Bill and Hillary Clinton monetized political power into a personal fortune of hundreds of millions of dollars, and played the system better than any couple since Napoleon and Josephine. Paul Manafort is alleged to have sold his services to sketchy foreign powers (including a Putin puppet in Ukraine), pocketed multiple millions, evaded American taxes and spent up to a million dollars on cashmere suits and ostrich jackets.

OPINION

President Donald Trump is defending his former campaign chairman: “Paul Manafort worked for Ronald Reagan, Bob Dole and many other highly prominent and respected political leaders. He worked for me for a very short time. Why didn’t government tell me that he was under investigation. These old charges have nothing to do with Collusion – a Hoax!”

But the president might answer a few questions, too.
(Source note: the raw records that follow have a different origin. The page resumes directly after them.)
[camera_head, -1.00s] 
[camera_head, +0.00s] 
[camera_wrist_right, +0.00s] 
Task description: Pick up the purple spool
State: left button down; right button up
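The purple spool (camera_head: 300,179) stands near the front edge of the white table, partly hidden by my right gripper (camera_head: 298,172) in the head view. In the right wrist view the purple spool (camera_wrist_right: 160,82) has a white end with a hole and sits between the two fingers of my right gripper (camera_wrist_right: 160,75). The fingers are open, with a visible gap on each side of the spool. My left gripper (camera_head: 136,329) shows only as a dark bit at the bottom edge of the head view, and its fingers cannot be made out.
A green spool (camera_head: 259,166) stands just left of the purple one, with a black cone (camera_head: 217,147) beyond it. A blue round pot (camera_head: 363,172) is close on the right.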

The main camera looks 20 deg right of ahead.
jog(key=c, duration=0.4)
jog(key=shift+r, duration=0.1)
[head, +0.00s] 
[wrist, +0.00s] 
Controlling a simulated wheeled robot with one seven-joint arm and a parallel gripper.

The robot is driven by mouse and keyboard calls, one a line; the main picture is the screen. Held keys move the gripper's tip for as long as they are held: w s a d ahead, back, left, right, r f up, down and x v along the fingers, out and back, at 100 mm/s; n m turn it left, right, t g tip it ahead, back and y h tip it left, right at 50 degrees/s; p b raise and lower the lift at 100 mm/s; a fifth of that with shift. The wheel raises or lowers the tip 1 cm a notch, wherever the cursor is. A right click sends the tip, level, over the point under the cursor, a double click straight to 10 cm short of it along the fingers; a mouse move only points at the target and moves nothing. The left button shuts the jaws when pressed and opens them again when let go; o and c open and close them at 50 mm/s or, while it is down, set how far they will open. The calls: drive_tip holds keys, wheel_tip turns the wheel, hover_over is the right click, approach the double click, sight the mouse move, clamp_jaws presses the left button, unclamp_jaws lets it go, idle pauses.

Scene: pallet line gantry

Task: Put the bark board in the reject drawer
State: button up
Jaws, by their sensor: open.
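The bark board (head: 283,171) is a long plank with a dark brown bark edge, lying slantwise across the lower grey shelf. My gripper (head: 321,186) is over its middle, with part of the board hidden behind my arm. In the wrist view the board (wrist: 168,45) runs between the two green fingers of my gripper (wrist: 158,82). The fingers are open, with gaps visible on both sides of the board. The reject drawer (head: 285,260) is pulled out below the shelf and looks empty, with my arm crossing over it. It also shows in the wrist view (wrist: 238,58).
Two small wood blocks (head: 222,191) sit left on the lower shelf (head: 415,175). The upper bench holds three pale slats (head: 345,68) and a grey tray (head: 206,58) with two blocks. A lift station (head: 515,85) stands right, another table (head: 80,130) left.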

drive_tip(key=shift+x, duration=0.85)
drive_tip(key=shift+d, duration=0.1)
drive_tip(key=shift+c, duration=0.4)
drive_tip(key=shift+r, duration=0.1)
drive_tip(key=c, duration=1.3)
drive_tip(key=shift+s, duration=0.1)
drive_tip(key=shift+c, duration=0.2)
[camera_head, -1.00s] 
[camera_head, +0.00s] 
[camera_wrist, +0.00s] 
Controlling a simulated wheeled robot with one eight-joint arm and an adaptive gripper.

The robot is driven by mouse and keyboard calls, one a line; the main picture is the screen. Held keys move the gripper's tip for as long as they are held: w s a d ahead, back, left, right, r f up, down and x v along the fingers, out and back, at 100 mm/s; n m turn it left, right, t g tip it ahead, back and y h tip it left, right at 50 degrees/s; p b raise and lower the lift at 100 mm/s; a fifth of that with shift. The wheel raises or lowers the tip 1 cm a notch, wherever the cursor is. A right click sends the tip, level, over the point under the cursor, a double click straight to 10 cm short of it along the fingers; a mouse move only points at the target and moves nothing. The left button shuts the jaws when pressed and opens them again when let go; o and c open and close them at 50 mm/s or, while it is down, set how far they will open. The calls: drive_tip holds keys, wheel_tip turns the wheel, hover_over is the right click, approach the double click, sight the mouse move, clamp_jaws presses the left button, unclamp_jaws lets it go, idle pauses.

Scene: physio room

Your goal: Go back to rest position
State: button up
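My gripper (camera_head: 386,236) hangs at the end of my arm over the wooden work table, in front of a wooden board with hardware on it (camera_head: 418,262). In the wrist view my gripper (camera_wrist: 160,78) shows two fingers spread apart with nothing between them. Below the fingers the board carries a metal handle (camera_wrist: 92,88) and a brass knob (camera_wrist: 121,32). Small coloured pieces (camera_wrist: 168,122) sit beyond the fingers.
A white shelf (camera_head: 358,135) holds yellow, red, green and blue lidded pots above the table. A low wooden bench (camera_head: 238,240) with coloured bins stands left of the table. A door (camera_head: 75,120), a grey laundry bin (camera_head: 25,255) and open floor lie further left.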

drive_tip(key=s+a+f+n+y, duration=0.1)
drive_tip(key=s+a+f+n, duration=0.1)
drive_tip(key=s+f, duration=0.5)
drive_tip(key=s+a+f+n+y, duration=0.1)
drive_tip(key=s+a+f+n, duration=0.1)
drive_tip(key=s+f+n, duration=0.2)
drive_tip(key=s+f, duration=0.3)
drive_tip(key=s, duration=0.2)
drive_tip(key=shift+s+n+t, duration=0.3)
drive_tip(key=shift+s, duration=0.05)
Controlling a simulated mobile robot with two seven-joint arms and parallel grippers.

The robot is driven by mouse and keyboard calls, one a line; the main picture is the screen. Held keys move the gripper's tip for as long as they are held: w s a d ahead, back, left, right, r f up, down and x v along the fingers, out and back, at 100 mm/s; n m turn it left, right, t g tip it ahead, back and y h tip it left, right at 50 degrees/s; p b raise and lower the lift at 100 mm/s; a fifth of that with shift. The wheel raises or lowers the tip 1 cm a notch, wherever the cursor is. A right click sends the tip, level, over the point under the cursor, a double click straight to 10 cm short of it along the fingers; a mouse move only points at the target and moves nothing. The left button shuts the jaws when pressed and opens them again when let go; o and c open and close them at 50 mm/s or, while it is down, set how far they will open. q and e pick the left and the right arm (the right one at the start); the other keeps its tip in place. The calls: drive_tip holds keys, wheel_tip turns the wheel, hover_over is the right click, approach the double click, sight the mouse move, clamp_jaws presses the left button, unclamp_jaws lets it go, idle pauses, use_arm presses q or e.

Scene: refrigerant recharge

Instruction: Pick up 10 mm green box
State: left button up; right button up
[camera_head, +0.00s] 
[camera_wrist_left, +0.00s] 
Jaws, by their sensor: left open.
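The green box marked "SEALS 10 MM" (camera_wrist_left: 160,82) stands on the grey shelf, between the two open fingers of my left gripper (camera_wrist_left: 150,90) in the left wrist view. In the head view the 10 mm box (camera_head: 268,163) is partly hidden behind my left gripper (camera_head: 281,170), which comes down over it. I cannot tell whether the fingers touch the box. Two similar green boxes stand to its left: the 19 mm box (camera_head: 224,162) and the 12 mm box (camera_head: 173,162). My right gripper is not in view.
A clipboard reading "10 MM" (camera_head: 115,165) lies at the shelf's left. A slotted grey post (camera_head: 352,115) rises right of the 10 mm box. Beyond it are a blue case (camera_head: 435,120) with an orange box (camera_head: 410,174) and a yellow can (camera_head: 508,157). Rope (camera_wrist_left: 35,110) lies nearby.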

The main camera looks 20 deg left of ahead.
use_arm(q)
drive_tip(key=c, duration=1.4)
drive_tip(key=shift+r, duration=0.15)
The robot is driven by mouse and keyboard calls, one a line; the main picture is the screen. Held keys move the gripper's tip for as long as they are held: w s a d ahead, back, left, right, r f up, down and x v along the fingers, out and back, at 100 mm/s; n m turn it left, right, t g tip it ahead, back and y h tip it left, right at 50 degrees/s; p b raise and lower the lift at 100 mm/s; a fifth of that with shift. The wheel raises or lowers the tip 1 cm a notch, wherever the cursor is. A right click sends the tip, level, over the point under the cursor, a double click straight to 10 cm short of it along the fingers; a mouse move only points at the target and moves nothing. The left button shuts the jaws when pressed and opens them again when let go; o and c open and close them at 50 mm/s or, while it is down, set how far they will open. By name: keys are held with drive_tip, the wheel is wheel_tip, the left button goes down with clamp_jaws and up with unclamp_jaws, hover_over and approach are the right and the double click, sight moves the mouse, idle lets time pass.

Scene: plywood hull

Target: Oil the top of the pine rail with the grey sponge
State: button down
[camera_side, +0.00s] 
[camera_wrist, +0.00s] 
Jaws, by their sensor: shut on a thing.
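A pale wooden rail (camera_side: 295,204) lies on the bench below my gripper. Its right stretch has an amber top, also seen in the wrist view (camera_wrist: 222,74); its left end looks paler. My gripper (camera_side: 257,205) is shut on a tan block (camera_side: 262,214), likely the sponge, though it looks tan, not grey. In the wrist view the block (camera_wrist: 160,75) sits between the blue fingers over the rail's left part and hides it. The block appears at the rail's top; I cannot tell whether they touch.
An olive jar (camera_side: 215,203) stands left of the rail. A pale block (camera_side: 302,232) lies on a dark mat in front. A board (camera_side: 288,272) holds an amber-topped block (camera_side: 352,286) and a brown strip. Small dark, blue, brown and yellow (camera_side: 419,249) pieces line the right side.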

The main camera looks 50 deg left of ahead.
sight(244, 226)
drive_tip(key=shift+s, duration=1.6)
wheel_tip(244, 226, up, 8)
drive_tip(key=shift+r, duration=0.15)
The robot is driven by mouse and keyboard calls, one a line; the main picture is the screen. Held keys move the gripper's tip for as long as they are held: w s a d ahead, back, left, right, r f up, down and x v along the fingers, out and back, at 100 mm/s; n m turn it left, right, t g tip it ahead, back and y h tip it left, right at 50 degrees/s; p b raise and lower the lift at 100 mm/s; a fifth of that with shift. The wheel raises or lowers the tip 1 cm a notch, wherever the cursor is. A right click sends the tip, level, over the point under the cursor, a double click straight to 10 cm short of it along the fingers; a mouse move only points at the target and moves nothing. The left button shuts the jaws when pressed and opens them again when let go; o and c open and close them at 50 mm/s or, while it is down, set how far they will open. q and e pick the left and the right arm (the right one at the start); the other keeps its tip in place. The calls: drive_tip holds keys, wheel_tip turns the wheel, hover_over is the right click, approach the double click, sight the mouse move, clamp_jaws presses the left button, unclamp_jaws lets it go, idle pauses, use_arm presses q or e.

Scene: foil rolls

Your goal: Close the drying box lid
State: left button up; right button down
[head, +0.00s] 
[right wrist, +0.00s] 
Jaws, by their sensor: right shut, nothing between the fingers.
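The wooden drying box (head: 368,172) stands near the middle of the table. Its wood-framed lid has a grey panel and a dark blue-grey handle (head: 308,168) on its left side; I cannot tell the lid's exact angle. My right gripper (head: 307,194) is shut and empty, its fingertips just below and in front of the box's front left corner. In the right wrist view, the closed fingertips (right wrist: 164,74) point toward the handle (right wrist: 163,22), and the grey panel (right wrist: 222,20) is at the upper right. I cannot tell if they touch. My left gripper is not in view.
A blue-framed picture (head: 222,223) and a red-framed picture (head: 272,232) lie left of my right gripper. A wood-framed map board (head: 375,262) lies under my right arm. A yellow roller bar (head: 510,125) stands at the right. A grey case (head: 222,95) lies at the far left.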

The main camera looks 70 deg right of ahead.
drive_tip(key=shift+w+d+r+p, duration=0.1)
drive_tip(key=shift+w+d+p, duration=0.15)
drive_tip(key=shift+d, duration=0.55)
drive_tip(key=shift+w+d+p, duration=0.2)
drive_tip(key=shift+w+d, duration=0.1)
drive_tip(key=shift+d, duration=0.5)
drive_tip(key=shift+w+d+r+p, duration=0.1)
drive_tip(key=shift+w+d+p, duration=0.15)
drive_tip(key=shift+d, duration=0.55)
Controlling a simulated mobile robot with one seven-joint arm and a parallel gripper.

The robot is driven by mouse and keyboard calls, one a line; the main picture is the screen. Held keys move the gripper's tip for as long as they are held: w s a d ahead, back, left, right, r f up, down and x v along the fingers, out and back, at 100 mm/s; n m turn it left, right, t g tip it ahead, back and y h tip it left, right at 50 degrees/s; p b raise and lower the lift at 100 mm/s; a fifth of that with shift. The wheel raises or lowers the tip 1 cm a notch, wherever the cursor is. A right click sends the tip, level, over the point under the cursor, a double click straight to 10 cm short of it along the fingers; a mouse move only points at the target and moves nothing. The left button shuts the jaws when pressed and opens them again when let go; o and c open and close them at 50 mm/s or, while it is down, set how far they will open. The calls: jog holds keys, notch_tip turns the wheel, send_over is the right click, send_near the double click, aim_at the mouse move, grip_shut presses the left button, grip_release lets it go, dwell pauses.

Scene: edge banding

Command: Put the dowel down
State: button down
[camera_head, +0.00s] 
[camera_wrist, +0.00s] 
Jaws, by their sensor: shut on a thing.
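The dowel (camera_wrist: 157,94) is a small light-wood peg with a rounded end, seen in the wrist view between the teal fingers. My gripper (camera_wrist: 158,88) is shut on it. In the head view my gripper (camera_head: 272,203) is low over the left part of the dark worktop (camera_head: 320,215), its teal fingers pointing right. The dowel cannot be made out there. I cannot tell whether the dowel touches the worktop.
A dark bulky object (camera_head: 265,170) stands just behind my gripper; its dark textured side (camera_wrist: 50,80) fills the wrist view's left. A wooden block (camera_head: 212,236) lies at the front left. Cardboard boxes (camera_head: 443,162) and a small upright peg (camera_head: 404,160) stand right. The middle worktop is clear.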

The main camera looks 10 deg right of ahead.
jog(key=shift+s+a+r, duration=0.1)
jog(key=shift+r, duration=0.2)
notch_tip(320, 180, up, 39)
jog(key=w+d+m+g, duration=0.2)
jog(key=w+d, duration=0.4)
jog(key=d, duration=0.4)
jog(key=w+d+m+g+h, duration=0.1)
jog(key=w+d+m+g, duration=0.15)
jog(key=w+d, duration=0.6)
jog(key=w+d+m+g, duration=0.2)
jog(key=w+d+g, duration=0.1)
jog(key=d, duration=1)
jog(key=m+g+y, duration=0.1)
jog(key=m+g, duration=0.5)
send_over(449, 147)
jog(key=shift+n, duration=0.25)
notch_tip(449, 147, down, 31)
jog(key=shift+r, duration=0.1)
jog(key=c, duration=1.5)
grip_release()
Why didn’t he do a background investigation of Manafort? His career representing tainted foreign leaders such as Ferdinand Marcos and Jonas Savimbi was public knowledge. Allegations that he received off-the-books payments from overseas interests were only a click away.

In 2016, Manafort flatly denied the allegations: “The simplest answer is the truth: I am a campaign professional. … I have never received a single ‘off-the-books cash payment’ as falsely ‘reported’ by The New York Times, nor have I ever done work for the governments of Ukraine or Russia.” That didn’t age well.

Another question for President Trump: Didn’t it strike him as odd that a man of Manafort’s tastes and lifestyle would agree to work for Trump for free? Didn’t he pause and reflect, “Hmm, I wonder what he expects to get out of this, and from whom?”

Manafort is the poster child for Washington corruption of the old-fashioned variety — the influence selling and pocket-lining kind. A remarkable number of Trump’s people have displayed a similar foible.

Just in the first 18 months, the secretary of health and human services (private jets at taxpayer’s expense), the secretary for veterans affairs (vacations for the family at government expense) and the Environmental Protection Agency chief (a soundproof booth) all have been forced out for misusing government funds for their own little luxuries.

The secretary of housing and urban development (a $31,000 dining room set), the interior secretary (a land development deal adjacent to his property), the commerce secretary (shorting stocks on nonpublic information) and the treasury secretary (misuse of military aircraft) all have been accused of improper spending as well. Far from drained, the swamp has been stocked by this administration.

But there is another kind of corruption that is more disturbing for the health of our republic — the retreat from governing in favor of posturing.

As Yuval Levin notes in a Commentary essay, “Congress Is Weak Because Its Members Want It to Be Weak,” the 21st century’s profusion of technologies permitting transparency have had some good but many baleful effects. Because virtually everything is televised, politics itself has become less and less about actual governing, with the trades and compromises that requires, and more like performance art.

This tendency among legislators to grandstand and to posture as the brave truth-tellers condemning the “dysfunction” of their own institution is actually the true dysfunction. When nearly every member seeks to be a cable or local TV star rather than a lawmaker, it’s no wonder that very little actual legislating gets done.

As Levin notes, even controlling both chambers and with a Republican president poised to sign anything they send up, the Republican Congress has achieved very little. They passed a tax cut, but concerning the other priorities they campaigned on for years — reforming the health care system, adjusting the immigration laws, confronting the entitlement crisis — they have done nothing and seem to have no plans.

As for the chief job of Congress, developing a budget, well, for the first time in 40 years, neither chamber has even considered a budget resolution. And while Republican leaders demur, the president is again threatening a government shutdown.

That we have a president who struts and howls and shows little interest in the mechanics (to say nothing of the norms) of governing is well known. But the Congress, designed by our nation’s founders to be the most powerful branch, is willingly surrendering its intended role for the pleasures of a few hits on MSNBC or Fox News.

That is an outcome that the founders didn’t anticipate and will likely outlast our current tweeter in chief.